# Available data
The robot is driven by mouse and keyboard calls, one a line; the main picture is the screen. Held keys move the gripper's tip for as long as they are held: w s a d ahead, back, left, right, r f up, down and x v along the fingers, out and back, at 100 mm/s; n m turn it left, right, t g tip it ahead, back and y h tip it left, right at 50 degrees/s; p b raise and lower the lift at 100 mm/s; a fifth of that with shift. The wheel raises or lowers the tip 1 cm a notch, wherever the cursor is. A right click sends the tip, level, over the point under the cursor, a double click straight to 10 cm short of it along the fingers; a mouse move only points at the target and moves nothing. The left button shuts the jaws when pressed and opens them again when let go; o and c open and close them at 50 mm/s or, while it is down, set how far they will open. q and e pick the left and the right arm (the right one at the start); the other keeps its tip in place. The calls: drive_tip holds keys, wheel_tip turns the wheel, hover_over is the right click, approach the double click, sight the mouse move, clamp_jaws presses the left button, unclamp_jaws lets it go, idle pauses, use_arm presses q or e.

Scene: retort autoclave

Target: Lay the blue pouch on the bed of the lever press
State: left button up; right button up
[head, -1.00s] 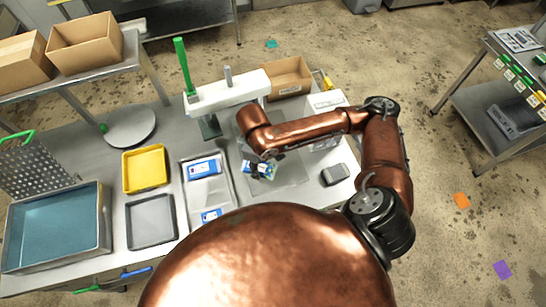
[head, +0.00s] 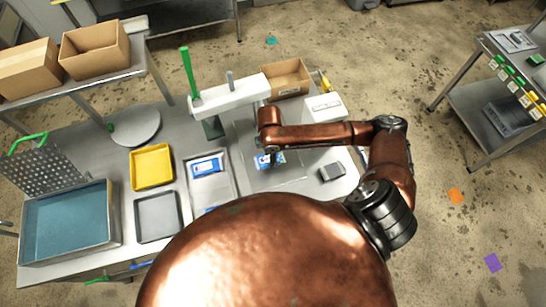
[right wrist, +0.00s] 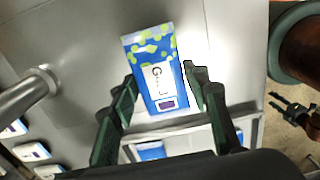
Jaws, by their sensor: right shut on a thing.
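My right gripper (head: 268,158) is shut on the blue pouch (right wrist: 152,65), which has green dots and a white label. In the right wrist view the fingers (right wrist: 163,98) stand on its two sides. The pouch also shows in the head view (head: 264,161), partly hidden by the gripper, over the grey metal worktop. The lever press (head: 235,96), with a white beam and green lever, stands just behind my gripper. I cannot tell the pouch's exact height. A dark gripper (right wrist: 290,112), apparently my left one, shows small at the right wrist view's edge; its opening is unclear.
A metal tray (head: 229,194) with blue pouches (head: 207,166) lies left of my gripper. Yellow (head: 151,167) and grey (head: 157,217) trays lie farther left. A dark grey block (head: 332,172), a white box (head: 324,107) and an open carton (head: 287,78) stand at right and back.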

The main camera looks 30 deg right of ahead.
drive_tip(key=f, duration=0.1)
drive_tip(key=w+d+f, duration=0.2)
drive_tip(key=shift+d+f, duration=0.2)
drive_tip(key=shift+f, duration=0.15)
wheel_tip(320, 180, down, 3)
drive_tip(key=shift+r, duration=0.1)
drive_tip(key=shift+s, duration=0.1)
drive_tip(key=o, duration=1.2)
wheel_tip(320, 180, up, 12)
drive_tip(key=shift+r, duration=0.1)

# Written problem
Word for word, quote the full listing, omitting every picture.

# Task answer
The robot is driven by mouse and keyboard calls, one a line; the main picture is the screen. Held keys move the gripper's tip for as long as they are held: w s a d ahead, back, left, right, r f up, down and x v along the fingers, out and back, at 100 mm/s; n m turn it left, right, t g tip it ahead, back and y h tip it left, right at 50 degrees/s; p b raise and lower the lift at 100 mm/s; a fifth of that with shift. The wheel raises or lowers the tip 1 cm a notch, wherever the cursor is. A right click sends the tip, level, over the point under the cursor, a double click straight to 10 cm short of it along the fingers; a mouse move only points at the target and moves nothing. The left button shuts the jaws when pressed and opens them again when let go; o and c open and close them at 50 mm/s or, while it is down, set how far they will open. q and e pick the left and the right arm (the right one at the start); the other keeps its tip in place. The calls: drive_tip holds keys, wheel_tip turns the wheel, hover_over is the right click, approach the double click, sight the mouse move, clamp_jaws presses the left button, unclamp_jaws lets it go, idle pauses, use_arm presses q or e.

Scene: retort autoclave

Target: Lay the blue pouch on the bed of the lever press
State: left button up; right button up
[head, -1.00s] 
[head, +0.00s] 
[right wrist, +0.00s] 
Jaws, by their sensor: right shut on a thing.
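My right gripper (head: 268,158) is shut on the blue pouch (right wrist: 152,65), which has green dots and a white label. In the right wrist view the fingers (right wrist: 163,98) stand on its two sides. The pouch also shows in the head view (head: 264,161), partly hidden by the gripper, over the grey metal worktop. The lever press (head: 235,96), with a white beam and green lever, stands just behind my gripper. I cannot tell the pouch's exact height. A dark gripper (right wrist: 290,112), apparently my left one, shows small at the right wrist view's edge; its opening is unclear.
A metal tray (head: 229,194) with blue pouches (head: 207,166) lies left of my gripper. Yellow (head: 151,167) and grey (head: 157,217) trays lie farther left. A dark grey block (head: 332,172), a white box (head: 324,107) and an open carton (head: 287,78) stand at right and back.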

The main camera looks 30 deg right of ahead.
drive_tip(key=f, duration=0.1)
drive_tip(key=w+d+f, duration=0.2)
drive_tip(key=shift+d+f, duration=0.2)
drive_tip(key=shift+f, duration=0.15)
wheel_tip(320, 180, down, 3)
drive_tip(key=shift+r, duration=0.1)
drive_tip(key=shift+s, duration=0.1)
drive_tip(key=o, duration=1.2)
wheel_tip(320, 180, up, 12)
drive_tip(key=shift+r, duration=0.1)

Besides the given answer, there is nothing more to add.